Prototypical Contrastive Learning For Improved Few-Shot Audio Classification
This work addresses the problem of limited labeled data in audio classification for researchers, but it is incremental as it builds on existing few-shot learning methods.
The paper tackled few-shot audio classification by integrating supervised contrastive loss into prototypical training, achieving state-of-the-art performance in a 5-way, 5-shot setting on the MetaAudio benchmark.
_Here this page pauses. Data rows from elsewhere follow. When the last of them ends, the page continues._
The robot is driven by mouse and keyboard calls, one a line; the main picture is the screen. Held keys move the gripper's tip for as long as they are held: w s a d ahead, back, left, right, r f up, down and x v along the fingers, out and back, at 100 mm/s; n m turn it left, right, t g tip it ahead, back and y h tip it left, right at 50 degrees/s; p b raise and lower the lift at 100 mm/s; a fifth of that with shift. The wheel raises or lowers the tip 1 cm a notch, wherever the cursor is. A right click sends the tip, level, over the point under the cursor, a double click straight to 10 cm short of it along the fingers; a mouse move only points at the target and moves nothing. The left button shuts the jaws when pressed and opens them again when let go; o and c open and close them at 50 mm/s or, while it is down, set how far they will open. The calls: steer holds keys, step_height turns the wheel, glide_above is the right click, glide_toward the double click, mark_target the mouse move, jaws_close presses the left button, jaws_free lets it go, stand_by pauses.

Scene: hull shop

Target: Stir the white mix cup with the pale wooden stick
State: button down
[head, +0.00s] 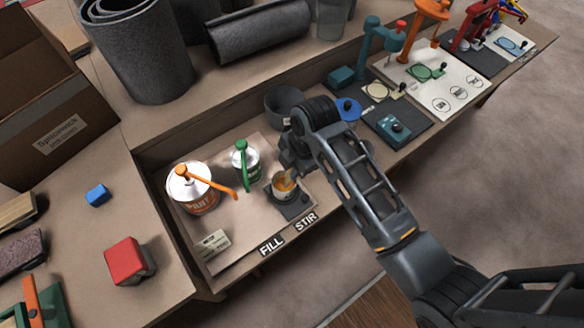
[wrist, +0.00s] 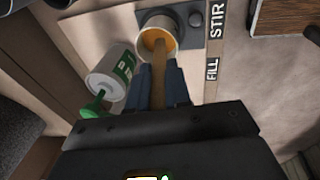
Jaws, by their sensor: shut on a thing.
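The white mix cup (head: 281,193) stands on a dark square pad (head: 296,207) beside the STIR label, with orange content inside. In the wrist view the cup (wrist: 144,24) is at the top centre, open side facing me. My gripper (wrist: 157,78) is shut on the pale wooden stick (wrist: 158,62). The stick's far end reaches into the cup's mouth over the orange content; how deep it goes I cannot tell. In the head view my gripper (head: 291,165) is just above and behind the cup, its fingers partly hidden by my wrist.
Left of the cup stand a can with a green pump (head: 244,166) and a larger can with an orange pump (head: 197,192). A dark grey bowl (head: 283,104) is behind. The tray front by FILL is clear.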

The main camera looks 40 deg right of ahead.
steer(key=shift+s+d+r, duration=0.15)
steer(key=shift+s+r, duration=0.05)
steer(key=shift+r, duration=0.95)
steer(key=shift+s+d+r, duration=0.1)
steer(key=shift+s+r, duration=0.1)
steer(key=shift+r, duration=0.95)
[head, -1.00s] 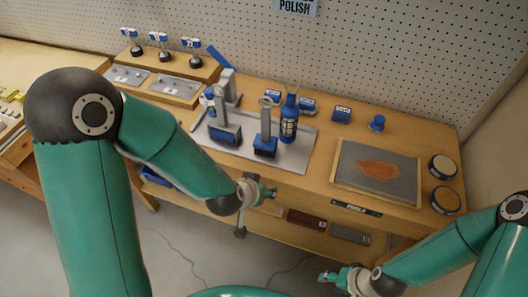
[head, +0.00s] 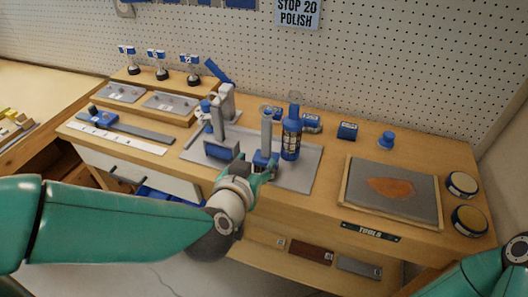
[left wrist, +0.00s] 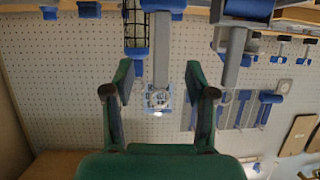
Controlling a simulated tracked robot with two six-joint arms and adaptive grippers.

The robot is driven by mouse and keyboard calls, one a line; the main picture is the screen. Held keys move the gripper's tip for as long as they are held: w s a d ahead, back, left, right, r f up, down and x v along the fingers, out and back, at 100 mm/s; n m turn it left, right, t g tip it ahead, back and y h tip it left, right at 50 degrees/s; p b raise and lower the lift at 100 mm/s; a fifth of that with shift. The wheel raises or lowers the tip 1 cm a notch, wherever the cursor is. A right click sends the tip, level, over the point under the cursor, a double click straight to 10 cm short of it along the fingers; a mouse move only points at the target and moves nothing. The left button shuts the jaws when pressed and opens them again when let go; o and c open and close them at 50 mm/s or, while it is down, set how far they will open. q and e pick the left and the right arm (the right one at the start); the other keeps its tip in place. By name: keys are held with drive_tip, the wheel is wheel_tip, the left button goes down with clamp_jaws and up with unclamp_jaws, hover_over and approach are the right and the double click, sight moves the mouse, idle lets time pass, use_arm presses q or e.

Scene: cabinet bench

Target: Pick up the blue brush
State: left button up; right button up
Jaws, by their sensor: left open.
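Two upright tools with grey handles and blue blocks at the foot stand on a grey tray (head: 296,181). The other tool (head: 221,150) stands to the left. My right gripper is out of view.
A framed board with an orange patch (head: 391,188) and two round tins (head: 462,185) lie to the right. A pegboard wall rises behind.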

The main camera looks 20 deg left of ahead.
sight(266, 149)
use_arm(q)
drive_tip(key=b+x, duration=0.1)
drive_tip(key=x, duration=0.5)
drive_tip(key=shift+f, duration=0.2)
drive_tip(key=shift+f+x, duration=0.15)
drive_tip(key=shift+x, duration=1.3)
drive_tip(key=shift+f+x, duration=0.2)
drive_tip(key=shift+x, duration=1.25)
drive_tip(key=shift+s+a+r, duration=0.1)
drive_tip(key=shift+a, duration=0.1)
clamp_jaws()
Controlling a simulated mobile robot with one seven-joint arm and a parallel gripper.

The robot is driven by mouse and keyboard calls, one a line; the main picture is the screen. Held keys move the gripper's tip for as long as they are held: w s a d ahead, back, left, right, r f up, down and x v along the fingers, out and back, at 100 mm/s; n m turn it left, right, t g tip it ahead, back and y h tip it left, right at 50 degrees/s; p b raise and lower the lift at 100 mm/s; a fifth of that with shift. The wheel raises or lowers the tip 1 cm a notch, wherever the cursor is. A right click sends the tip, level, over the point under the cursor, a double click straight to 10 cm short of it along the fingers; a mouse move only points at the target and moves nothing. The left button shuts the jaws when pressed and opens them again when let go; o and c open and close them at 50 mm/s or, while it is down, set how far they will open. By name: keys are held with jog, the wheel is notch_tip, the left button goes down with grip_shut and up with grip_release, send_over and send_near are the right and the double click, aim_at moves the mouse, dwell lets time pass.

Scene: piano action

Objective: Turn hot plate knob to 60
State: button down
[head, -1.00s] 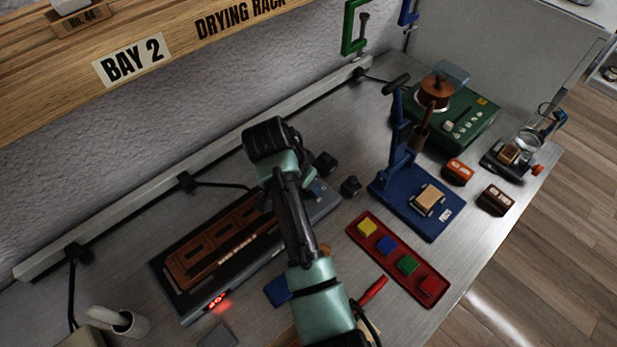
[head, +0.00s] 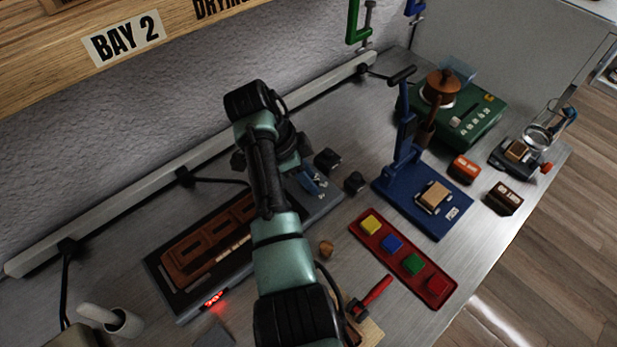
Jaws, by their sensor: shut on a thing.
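The hot plate (head: 172,292) is a long dark unit at the left centre, carrying brown wooden frames. A small red display glows on its front edge and seems to read 90, though it is blurred. Its right end has a dial area (head: 332,196) with white marks. My gripper (head: 309,181) is down at this dial area, at the far end of my arm, shut on the hot plate knob. Blue shows at the fingertips. The knob itself is mostly hidden by my gripper and wrist, so its pointer cannot be read.
A blue press (head: 414,207) and a red tray (head: 367,246) of coloured blocks are farther right. A green unit (head: 481,128) with a copper pot stands at the back right. A white cup (head: 124,324) is at the front left.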

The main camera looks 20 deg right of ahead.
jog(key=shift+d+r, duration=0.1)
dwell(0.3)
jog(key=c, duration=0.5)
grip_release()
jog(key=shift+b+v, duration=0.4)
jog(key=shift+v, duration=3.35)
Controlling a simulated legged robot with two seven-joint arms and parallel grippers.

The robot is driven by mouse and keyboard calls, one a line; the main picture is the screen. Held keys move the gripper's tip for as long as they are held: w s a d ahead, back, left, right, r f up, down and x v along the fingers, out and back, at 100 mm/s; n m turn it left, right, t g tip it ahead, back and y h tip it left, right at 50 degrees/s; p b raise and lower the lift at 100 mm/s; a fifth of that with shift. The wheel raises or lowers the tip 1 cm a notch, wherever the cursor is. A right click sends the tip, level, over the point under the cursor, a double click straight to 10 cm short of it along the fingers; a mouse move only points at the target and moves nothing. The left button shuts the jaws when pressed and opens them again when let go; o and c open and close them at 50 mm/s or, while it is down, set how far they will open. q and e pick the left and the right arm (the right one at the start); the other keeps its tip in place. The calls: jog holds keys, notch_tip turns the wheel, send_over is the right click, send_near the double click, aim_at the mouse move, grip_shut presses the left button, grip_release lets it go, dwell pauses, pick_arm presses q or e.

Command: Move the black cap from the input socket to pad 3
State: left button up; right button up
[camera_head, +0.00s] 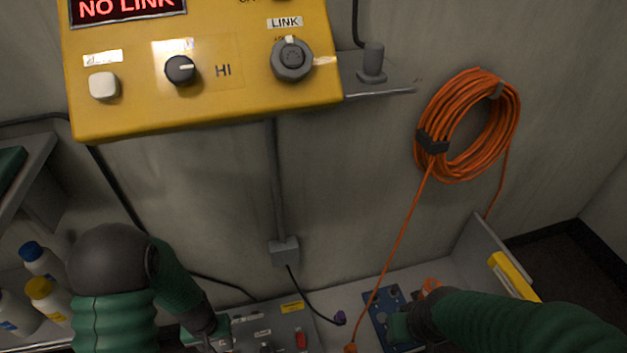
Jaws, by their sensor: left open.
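My left gripper (210,332) is low at the left of the bench, at the left end of a grey panel (272,330); it is open. My right gripper (402,326) is over a blue board (378,300) at the lower right, partly hidden by my arm, and its jaws do not show clearly. I cannot make out the black cap, the input socket or pad 3 for certain. Small dark parts on the grey panel are cut off by the lower edge.
A yellow box (135,115) with a NO LINK display, knob and round LINK connector (291,60) hangs above. An orange cable coil (470,125) hangs on the wall, its cable running down to the bench. Bottles (42,260) stand at the left.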

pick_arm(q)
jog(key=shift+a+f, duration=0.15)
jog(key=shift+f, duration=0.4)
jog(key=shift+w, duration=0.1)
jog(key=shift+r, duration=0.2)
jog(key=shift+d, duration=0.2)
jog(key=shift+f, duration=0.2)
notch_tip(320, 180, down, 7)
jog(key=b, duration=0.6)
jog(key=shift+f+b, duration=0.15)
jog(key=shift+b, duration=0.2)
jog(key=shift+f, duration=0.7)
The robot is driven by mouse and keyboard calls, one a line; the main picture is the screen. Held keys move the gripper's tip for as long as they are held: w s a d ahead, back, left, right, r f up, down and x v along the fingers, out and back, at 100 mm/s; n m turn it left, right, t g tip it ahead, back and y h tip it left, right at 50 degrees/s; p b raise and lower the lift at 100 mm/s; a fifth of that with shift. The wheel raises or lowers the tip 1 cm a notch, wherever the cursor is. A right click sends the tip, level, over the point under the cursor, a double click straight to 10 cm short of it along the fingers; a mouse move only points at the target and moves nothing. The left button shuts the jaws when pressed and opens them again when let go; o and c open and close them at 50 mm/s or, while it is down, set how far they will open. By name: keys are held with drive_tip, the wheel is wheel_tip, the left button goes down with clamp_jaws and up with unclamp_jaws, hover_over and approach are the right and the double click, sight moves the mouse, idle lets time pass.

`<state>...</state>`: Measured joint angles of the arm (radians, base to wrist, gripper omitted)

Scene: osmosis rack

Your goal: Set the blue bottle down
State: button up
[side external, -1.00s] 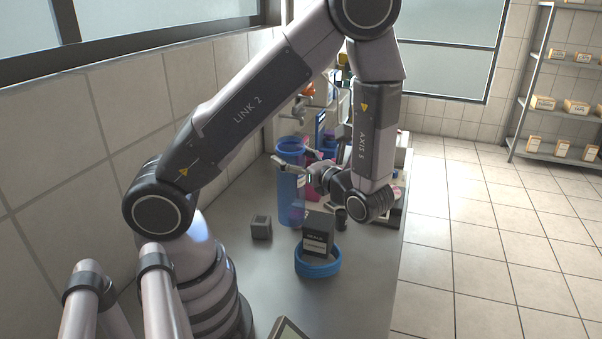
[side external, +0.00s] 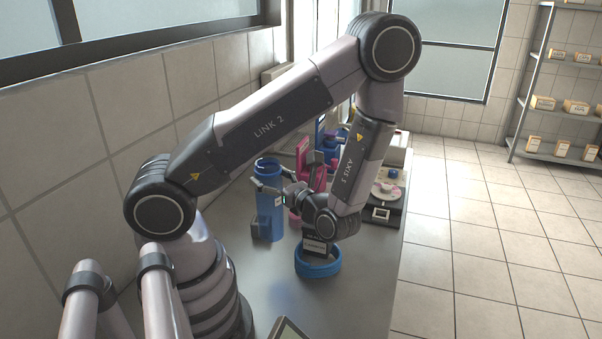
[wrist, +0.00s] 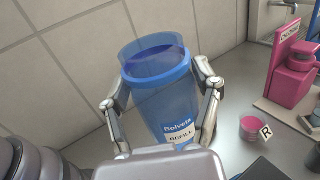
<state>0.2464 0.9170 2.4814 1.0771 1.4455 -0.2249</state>
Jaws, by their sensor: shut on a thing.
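The blue bottle (side external: 268,212) is a tall, translucent blue container with an open top and a thick rim. In the wrist view the bottle (wrist: 158,92) fills the middle, with a white and blue "Bolveta REFILL" label low on its side. My gripper (side external: 270,191) is shut on the bottle, one finger on each side below the rim. Both fingers also show in the wrist view (wrist: 162,98). The bottle looks upright in the side view, low over the grey bench. Its base is partly hidden, and I cannot tell whether it touches the bench.
A grey block (side external: 257,231) overlaps the bottle's lower left in the side view. A blue ring (side external: 318,268) with a dark box stands beneath my wrist. A pink bottle (wrist: 292,78) and a pink cup (wrist: 253,127) stand to the right. The front bench is mostly clear.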

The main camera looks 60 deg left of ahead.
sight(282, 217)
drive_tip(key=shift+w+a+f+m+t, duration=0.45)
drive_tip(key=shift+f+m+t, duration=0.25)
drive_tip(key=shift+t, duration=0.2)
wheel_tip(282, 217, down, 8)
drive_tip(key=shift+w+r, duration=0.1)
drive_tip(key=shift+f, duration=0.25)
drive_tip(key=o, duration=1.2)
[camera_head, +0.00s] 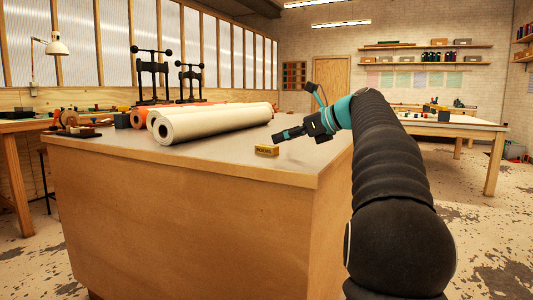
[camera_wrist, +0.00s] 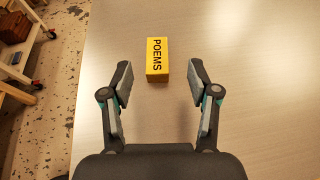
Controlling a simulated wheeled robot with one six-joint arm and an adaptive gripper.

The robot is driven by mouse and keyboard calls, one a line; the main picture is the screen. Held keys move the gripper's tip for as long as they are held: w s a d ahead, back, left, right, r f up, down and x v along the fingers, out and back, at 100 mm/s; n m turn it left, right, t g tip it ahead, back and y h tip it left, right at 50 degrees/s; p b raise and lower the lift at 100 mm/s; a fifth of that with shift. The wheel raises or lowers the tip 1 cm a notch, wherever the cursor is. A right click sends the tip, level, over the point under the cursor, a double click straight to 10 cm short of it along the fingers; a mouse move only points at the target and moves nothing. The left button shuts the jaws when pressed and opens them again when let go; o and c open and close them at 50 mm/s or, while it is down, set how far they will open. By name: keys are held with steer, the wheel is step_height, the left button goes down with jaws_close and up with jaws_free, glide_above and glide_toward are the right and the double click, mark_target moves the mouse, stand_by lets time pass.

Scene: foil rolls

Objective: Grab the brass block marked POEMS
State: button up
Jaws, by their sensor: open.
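The brass block marked POEMS (camera_wrist: 157,59) lies on the grey table top in the wrist view, its yellow lettered face up. It also shows in the head view, as a small yellow block (camera_head: 266,150) near the front right of the table. My gripper (camera_wrist: 158,78) is open and empty. Its two fingers are spread to either side, and the block lies between and slightly beyond the fingertips. No contact shows. In the head view my gripper (camera_head: 278,136) is just above and to the right of the block.
Large cream and orange rolls (camera_head: 212,122) lie on the table (camera_head: 200,160) left of the block. Black presses (camera_head: 152,75) stand behind. The table's edge runs left of the block in the wrist view. The table top around the block is clear.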

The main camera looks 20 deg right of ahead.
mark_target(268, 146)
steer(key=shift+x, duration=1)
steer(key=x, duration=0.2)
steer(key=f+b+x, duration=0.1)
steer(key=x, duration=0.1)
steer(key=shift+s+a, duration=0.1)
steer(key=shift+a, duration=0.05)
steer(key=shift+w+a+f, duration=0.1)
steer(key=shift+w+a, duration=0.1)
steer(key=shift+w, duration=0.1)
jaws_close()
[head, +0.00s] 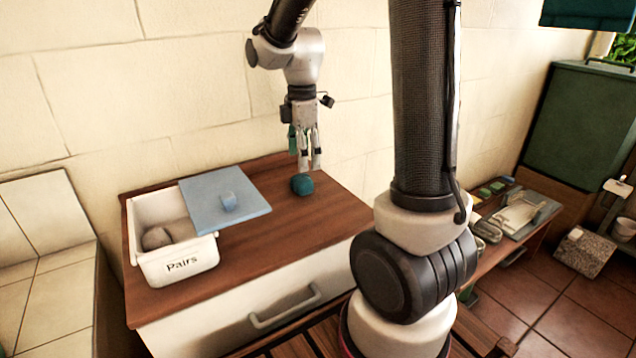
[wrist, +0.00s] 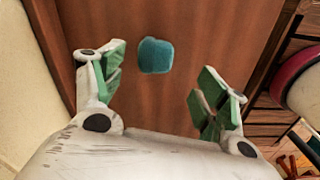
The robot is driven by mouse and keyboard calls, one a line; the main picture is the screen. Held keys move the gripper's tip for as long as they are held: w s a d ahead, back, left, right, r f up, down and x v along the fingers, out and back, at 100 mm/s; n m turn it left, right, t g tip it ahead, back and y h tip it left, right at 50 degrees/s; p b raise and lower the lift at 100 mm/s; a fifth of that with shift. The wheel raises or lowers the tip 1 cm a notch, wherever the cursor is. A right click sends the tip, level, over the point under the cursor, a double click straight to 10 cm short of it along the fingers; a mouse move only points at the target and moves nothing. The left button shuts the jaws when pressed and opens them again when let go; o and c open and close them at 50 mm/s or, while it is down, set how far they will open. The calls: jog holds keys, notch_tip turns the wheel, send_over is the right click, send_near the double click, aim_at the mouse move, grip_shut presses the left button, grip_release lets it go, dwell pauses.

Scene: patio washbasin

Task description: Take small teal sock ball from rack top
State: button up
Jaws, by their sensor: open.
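The small teal sock ball (head: 302,184) sits on the brown wooden top (head: 285,230) of the rack, right of the blue lid. My gripper (head: 310,166) hangs fingers down just above and beside it in the head view. In the wrist view the sock ball (wrist: 155,56) lies on the wood beyond the fingertips, nearer the left finger. My gripper (wrist: 160,88) is open with green-padded fingers and nothing between them. The sock ball is apart from both fingers in the wrist view.
A white bin labelled "Pairs" (head: 180,264) holds greyish balls (head: 157,238). A blue lid with a knob (head: 222,192) partly covers it. The pale wall (head: 150,90) stands close behind the rack. Bare wood lies in front of the sock ball.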

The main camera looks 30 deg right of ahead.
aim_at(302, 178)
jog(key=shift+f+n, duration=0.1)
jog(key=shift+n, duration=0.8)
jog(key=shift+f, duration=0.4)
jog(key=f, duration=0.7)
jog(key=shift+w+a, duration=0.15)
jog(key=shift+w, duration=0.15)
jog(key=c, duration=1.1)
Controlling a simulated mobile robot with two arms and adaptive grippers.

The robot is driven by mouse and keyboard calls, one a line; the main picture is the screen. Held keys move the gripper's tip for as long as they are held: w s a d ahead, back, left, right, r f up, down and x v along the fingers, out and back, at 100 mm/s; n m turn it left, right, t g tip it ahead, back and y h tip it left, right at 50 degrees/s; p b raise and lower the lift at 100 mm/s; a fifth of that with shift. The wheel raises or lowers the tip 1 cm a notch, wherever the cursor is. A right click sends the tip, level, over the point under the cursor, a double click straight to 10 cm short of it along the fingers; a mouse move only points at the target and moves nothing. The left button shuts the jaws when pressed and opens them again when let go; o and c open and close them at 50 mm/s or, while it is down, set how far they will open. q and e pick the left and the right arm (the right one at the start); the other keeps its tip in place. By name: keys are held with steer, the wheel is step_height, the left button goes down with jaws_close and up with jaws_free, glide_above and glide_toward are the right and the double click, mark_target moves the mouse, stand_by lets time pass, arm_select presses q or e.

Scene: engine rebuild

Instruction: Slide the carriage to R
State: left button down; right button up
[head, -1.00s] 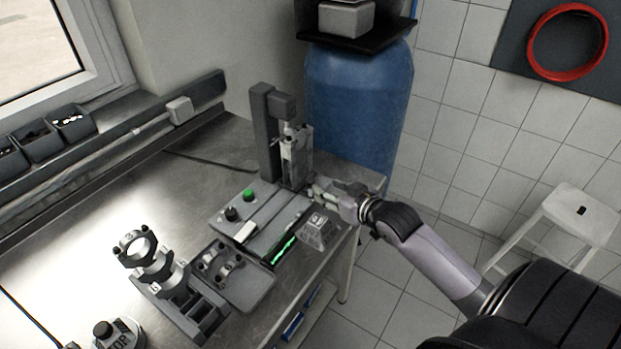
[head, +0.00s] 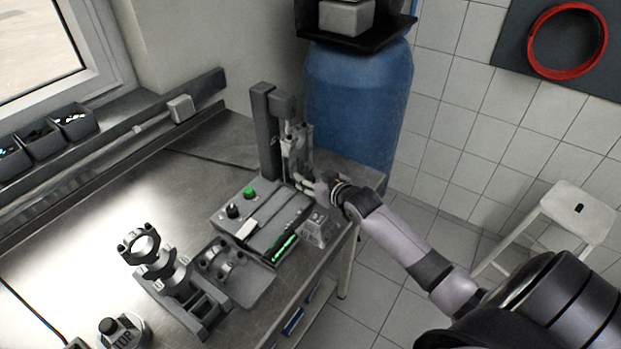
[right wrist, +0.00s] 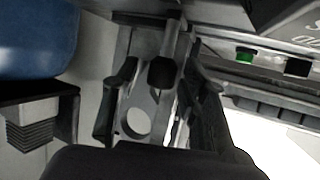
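A grey bench fixture with a flat base (head: 281,216) and a dark upright column (head: 264,135) stands at the table's far right corner. A light metal upright unit (head: 298,148) is beside the column; I cannot tell for sure whether this is the carriage, and no R mark is readable. My right gripper (head: 308,186) is low in front of this unit. In the right wrist view its fingers (right wrist: 160,105) are apart, with a dark-tipped rod (right wrist: 162,72) and a plate with a round hole showing between them. Contact cannot be told. My left gripper is out of view.
A clear block (head: 318,231) stands by the table's right edge. A blue drum (head: 358,105) stands behind.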

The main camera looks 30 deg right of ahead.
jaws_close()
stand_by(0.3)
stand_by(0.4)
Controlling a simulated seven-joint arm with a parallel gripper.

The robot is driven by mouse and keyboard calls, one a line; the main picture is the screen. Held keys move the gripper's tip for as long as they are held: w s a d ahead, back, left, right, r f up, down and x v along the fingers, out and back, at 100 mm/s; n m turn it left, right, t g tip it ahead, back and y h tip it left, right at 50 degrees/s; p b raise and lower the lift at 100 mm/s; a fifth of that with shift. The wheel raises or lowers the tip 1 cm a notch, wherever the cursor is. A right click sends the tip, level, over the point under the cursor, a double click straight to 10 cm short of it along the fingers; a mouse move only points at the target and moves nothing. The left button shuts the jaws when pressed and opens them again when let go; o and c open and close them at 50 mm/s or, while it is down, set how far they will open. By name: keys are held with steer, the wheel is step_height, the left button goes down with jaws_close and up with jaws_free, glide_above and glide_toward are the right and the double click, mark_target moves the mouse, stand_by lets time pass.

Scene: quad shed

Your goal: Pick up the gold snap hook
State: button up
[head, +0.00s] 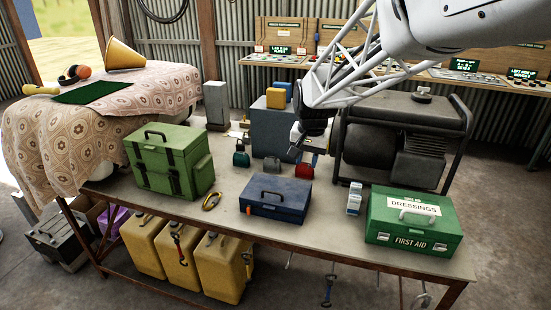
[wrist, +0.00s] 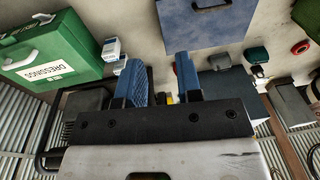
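The gold snap hook (head: 211,201) appears to be the small yellow-gold loop with a dark middle, lying flat on the workbench (head: 225,228) in the head view. It lies between the green tool case (head: 170,160) and the dark blue metal box (head: 279,198). I cannot make it out in the wrist view. My gripper (head: 304,152) is above the back middle of the bench, behind the blue box and to the right of the hook, well apart from it. In the wrist view its two blue fingers (wrist: 160,78) are spread with nothing held between them.
Small padlocks, teal (head: 241,155) and red (head: 305,171), stand behind the blue box. White bottles (head: 354,199) and a green first aid box (head: 414,222) are at right. A generator (head: 405,135) stands behind. Bare bench surrounds the hook at the front.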

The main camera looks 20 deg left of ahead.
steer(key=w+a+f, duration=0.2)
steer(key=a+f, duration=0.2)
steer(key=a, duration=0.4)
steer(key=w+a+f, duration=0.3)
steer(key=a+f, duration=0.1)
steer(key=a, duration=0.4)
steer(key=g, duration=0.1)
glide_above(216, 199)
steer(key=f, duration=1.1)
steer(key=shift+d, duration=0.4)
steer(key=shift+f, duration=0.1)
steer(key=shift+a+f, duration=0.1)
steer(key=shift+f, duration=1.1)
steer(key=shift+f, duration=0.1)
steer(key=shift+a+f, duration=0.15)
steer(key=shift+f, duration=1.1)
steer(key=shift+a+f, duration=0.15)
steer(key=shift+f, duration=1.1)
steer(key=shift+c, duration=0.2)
Few-shot learning has emerged as a powerful paradigm for training models with limited labeled data, addressing challenges in scenarios where large-scale annotation is impractical. While extensive research has been conducted in the image domain, few-shot learning in audio classification remains relatively underexplored. In this work, we investigate the effect of integrating supervised contrastive loss into prototypical few shot training for audio classification. In detail, we demonstrate that angular loss further improves the performance compared to the standard contrastive loss. Our method leverages SpecAugment followed by a self-attention mechanism to encapsulate diverse information of augmented input versions into one unified embedding. We evaluate our approach on MetaAudio, a benchmark including five datasets with predefined splits, standardized preprocessing, and a comprehensive set of few-shot learning models for comparison. The proposed approach achieves state-of-the-art performance in a 5-way, 5-shot setting.